Study Says East Harlem And Other Housing Nonprofits Get Short End of Stick Under City

A chart showing that in the first two and a half years of the de Blasio administration, nine of ten development deals for public land went to for-profit developers.’

Over the past year, from East Harlem to Crown Heights, we’ve heard residents demand that when the city develops public land, that it partner with non-profit developers. The thinking is this: because they aren’t seeking to pad salaries and often have longstanding connections with the communities they serve, nonprofits are more likely to create more units of low-income housing, be in touch with the needs of the neighborhood, and ensure their buildings remain affordable forever—not just until their subsidy contracts with the city expire.

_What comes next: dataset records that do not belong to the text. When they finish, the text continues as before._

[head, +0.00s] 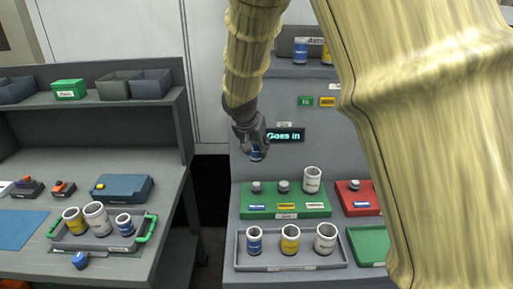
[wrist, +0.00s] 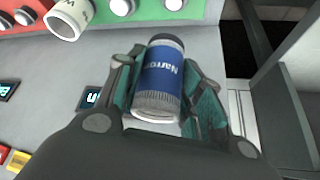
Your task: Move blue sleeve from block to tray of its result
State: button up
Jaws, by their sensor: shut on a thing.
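My gripper (head: 254,147) is shut on a blue sleeve (head: 257,155) and holds it in the air above the left end of the green block (head: 308,213). In the wrist view the blue sleeve (wrist: 160,82), with white lettering partly hidden, lies between both fingers of the gripper (wrist: 160,98). The green block has two bare grey pegs at left and middle and a white sleeve (head: 312,180) on the right. A lit display (head: 285,135) behind reads "Goes in". A grey tray (head: 340,263) before the block holds a blue, a yellow and a white sleeve.
A red block (head: 356,207) and a green tray (head: 370,246) stand at right, partly hidden by my arm. On the left bench, a tray with green handles (head: 145,229) holds several sleeves. A dark gap (head: 210,190) separates the benches. A shelf (head: 300,70) stands behind.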

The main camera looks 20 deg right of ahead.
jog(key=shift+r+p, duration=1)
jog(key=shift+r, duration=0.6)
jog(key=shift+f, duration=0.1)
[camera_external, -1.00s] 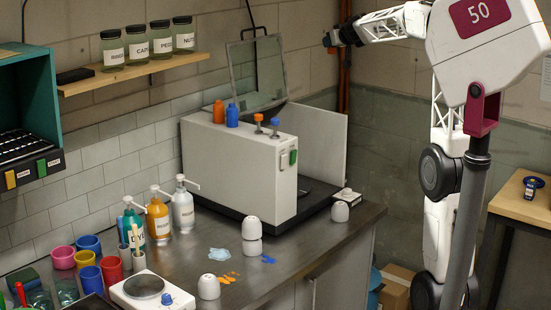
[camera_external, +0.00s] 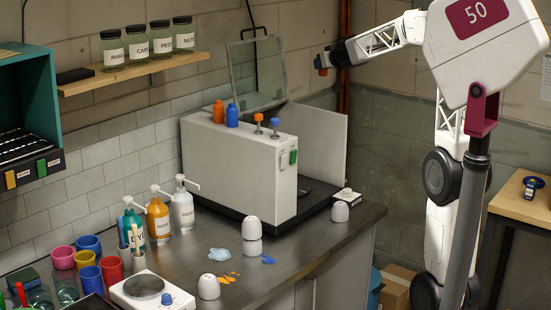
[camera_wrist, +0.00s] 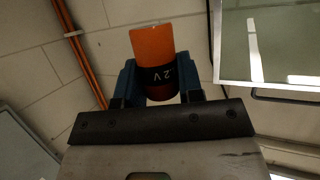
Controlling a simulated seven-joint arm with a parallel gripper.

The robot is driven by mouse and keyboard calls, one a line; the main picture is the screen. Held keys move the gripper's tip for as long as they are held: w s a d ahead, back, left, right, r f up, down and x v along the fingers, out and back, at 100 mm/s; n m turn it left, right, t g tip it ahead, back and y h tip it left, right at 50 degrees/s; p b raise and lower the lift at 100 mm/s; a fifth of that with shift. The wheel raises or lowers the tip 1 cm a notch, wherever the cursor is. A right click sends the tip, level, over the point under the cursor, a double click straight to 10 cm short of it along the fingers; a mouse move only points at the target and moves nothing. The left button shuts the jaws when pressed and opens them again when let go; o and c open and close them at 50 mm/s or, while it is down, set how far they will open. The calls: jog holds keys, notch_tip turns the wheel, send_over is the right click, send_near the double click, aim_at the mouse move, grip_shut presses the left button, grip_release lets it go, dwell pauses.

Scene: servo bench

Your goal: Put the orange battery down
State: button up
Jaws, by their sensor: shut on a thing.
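The orange battery (camera_wrist: 153,45) has a dark band with "2 V" lettering. In the wrist view it sits between the two blue fingers of my gripper (camera_wrist: 158,78), which are shut on its banded part. The orange part sticks out past the fingertips. In the external view my gripper (camera_external: 321,61) is high in the air, in front of the back wall and to the right of the raised clear lid. Only a small orange patch of the battery (camera_external: 323,72) shows there.
The grey machine (camera_external: 240,165) with its raised clear lid (camera_external: 257,72) stands on the metal bench (camera_external: 330,232). White cups, pump bottles and colored cups crowd the bench's left and middle. A vertical orange pipe (camera_wrist: 80,50) runs near my gripper. A wooden table (camera_external: 515,205) stands at the right.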

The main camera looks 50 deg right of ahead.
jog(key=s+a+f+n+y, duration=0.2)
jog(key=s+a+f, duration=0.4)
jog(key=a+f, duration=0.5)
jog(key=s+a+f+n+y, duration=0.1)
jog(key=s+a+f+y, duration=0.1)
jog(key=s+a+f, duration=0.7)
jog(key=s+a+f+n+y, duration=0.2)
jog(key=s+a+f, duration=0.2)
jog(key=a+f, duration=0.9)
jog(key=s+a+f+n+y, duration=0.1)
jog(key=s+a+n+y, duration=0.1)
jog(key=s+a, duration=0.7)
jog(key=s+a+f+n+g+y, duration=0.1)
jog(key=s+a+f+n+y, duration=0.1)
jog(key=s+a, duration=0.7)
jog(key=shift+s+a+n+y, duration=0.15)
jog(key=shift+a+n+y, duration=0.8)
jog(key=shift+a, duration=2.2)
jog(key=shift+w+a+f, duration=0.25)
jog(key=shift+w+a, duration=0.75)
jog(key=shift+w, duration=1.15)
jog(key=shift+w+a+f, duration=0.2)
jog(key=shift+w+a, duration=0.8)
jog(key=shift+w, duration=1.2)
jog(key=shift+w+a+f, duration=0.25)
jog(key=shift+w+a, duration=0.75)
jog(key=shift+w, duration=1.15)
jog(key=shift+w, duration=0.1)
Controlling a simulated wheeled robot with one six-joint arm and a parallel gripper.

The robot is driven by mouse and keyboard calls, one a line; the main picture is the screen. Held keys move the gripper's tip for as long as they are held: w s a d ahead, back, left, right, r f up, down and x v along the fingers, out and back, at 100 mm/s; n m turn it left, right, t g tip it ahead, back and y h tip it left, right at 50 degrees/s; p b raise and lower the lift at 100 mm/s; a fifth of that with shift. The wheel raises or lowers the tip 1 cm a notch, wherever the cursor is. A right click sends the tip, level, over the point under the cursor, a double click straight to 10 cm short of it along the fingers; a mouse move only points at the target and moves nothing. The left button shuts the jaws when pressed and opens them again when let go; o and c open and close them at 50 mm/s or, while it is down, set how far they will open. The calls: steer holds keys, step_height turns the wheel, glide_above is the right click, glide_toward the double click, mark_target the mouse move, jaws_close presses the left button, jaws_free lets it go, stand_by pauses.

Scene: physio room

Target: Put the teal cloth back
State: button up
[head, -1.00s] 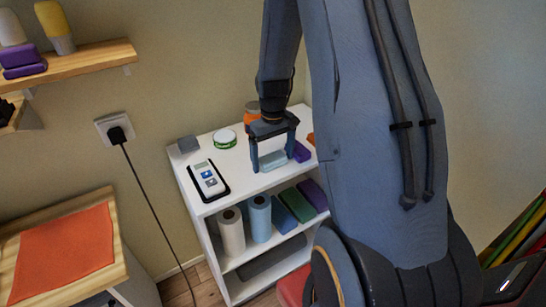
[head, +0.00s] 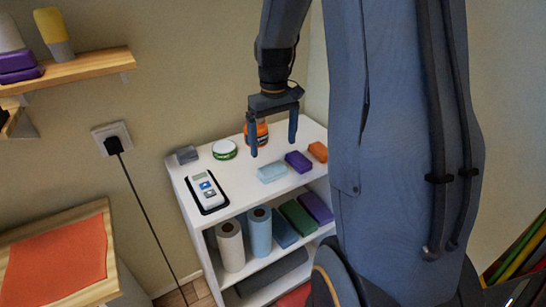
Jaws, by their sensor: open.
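The pale teal cloth (head: 272,173), a small folded block, lies on the white top of the shelf unit (head: 239,197), near its front edge. It lies left of a purple folded cloth (head: 299,161), with a small gap between them. My gripper (head: 273,149) is open and empty. Its two fingers point down and hang above the shelf top, above and apart from the teal cloth.
An orange cloth (head: 318,151), orange jar (head: 257,133), green-white tin (head: 225,149), grey block (head: 187,154) and handheld device (head: 206,190) share the top. Rolls and folded cloths fill the shelf below. A black cable (head: 146,208) hangs from the wall socket.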

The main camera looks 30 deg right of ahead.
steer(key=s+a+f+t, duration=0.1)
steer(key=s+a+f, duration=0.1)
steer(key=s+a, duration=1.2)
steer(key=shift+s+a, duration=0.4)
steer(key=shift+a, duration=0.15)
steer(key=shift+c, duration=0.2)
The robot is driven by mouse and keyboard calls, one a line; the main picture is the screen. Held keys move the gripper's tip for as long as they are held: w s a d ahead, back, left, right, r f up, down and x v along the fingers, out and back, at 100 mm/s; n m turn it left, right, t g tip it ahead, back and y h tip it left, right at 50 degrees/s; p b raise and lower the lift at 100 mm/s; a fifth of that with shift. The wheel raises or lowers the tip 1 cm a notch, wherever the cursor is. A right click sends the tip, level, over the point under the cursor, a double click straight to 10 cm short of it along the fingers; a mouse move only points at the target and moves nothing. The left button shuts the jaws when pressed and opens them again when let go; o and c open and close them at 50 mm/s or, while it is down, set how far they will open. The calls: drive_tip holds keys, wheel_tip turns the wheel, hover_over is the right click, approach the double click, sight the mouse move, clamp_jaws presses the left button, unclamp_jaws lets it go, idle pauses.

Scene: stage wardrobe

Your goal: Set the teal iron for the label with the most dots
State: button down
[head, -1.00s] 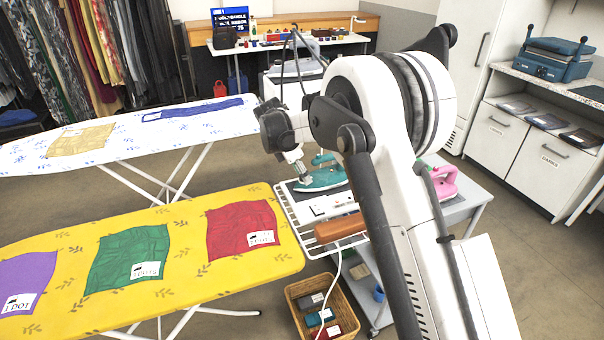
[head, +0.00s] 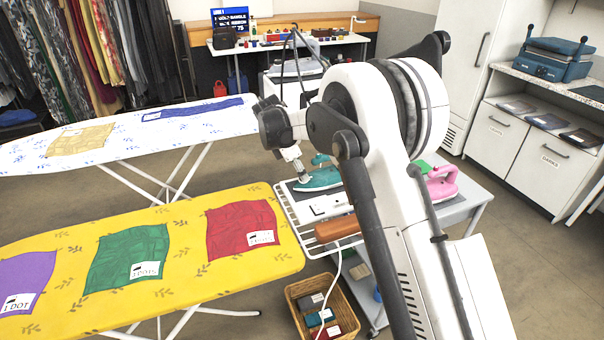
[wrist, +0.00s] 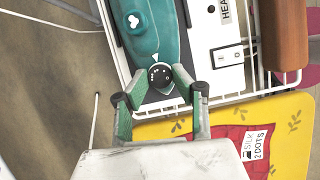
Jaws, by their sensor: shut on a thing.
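The teal iron (head: 322,179) lies on the wire rack at the end of the yellow ironing board; its teal body (wrist: 157,30) fills the top of the wrist view. A black round dial (wrist: 160,76) with pale dots sits at its near end. My gripper (wrist: 160,97) has its fingers closed around this dial; in the head view my gripper (head: 302,176) is at the iron. On the yellow board lie a purple cloth labelled 1 DOT (head: 20,302), a green cloth whose label seems to read 3 DOTS (head: 145,270), and a red cloth labelled 2 DOTS (head: 262,238).
A white switch box (head: 328,205) and a brown-orange handle (head: 338,229) sit beside the iron on the rack. A pink iron (head: 441,184) stands on the grey trolley behind my arm. A wicker basket (head: 345,318) is on the floor. A white-covered ironing board (head: 110,130) stands behind.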

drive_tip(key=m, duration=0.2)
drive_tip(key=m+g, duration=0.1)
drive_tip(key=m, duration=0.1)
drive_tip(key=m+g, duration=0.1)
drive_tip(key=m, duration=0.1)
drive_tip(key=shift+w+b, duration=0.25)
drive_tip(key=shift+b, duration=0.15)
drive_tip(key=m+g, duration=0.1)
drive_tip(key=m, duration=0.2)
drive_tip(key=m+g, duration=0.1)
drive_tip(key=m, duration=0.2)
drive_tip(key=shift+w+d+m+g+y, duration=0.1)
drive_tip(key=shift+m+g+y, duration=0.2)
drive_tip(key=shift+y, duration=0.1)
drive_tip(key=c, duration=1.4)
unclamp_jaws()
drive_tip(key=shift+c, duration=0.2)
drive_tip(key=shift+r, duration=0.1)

Nonprofit community development corporations used to dominate the affordable housing sector, but as City Limits reported at length in April, many nonprofit developers say that recent mayoral administrations—including the de Blasio administration—are instead opting to work with for-profit developers. The de Blasio administration has disputed this characterization, but it’s also no secret that the city seeks to find development partners that can deliver the most bang for the buck.

new report by the Association for Neighborhood Housing and Development (ANHD) offers new statistics on the de Blasio administration’s relationship with the nonprofit sector. ANHD, an umbrella organization of non-profit housing and community groups, used data recently made available through Local Law 44, which was approved by City Council in 2012 and requires the Department of Housing Preservation and Development (HPD) to make available certain information regarding housing developments that receive city assistance.

Of 193 deals closed during the first two and a half years of de Blasio’s term, ANHD found that for-profit developers dominated new construction deals, receiving 74 percent of those deals, which contained 80 percent of total units. In many of these deals, developers reached out to the administration for financing, but looking just at the cases in which the city actively solicited a developer with a Request for Proposal (RFP) to build on public land, the picture is even more stark: Of 10 projects on city-owned land, nine went to for-profits and only one went to a non-profit. (Although some development teams are a joint partnership between a nonprofit and a for-profit developer, ANHD categorized each joint-venture as either nonprofit or for-profit based on which was benefiting from the mortgage.)